- [Given instruction]:
From the entries below, count every line that contains the word "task". Please give the number and nothing else.

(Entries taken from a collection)
--- begin ---

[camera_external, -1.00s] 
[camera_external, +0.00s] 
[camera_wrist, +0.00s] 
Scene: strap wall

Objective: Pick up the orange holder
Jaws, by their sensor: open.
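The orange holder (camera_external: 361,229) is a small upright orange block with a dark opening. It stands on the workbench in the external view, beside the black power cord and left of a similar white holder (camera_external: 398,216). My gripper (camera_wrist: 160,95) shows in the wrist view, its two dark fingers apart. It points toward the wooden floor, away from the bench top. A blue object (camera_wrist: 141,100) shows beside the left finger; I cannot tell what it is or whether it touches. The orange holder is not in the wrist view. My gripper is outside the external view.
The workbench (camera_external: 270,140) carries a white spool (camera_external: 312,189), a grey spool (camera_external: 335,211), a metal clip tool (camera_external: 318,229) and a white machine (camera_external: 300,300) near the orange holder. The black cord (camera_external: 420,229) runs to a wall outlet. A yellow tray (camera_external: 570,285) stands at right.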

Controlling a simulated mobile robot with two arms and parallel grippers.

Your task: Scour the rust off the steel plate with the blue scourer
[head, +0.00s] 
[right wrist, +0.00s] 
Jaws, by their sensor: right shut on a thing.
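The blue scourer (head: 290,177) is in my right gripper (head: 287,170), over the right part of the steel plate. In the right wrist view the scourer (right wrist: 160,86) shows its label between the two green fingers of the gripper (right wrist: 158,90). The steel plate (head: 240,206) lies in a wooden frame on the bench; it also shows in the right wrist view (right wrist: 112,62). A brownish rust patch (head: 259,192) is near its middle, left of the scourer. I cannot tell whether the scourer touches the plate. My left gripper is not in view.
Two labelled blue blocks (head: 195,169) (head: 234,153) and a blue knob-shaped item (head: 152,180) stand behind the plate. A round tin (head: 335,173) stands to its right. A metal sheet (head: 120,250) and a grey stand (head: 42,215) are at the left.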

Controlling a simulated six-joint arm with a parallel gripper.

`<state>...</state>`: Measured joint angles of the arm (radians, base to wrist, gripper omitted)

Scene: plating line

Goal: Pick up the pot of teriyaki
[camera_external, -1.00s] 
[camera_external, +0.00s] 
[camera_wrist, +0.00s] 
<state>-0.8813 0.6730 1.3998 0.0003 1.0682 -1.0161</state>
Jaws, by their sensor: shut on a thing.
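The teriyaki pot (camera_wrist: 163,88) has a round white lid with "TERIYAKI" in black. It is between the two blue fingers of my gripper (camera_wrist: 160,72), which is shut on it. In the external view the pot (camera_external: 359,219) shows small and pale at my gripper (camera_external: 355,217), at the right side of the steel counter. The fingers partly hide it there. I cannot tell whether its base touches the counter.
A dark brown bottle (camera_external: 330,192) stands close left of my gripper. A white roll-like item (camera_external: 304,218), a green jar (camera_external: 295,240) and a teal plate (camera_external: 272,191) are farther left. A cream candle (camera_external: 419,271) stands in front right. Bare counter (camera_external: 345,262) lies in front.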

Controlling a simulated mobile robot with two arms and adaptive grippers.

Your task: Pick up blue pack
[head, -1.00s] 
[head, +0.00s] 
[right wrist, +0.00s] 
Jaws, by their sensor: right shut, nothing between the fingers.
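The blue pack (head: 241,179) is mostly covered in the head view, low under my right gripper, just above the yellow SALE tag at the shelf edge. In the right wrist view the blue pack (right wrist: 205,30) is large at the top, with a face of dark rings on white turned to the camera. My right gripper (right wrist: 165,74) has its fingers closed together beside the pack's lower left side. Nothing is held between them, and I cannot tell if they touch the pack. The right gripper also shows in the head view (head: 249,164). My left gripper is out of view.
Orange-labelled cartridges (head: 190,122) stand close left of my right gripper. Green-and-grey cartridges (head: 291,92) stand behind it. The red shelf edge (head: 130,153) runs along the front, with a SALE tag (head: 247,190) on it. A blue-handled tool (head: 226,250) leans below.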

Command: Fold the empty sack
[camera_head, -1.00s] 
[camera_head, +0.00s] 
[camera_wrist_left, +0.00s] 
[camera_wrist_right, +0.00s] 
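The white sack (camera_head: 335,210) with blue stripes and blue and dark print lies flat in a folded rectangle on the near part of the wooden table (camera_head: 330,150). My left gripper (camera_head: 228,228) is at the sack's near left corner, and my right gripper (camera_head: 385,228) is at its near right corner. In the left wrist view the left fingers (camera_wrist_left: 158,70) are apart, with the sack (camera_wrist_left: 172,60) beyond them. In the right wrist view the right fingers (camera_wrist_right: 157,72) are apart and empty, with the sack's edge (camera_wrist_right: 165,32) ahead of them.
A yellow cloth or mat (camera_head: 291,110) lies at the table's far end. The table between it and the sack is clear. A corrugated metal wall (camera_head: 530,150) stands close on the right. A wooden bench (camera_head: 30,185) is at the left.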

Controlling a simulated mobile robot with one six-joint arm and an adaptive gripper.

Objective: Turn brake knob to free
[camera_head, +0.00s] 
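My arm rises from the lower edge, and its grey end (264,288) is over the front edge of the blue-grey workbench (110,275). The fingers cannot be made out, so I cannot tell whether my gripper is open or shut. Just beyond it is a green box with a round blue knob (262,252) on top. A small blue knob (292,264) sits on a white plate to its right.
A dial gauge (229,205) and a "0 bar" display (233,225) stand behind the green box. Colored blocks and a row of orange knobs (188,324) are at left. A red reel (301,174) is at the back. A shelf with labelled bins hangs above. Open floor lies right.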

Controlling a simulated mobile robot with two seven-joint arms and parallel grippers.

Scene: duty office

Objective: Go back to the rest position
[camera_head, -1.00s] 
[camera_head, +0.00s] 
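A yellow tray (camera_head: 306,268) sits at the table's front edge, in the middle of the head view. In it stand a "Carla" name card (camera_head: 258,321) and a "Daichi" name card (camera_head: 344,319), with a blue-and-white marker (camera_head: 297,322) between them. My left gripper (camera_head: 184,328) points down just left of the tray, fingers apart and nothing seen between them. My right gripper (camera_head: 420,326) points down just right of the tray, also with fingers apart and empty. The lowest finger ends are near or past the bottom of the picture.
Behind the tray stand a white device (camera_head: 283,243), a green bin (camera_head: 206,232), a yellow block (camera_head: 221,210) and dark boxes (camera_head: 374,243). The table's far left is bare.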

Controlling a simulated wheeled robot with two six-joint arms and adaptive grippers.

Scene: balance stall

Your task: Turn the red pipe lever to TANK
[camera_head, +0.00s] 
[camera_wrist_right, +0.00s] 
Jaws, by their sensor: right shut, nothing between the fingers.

--- end ---

- [Written solution]:
3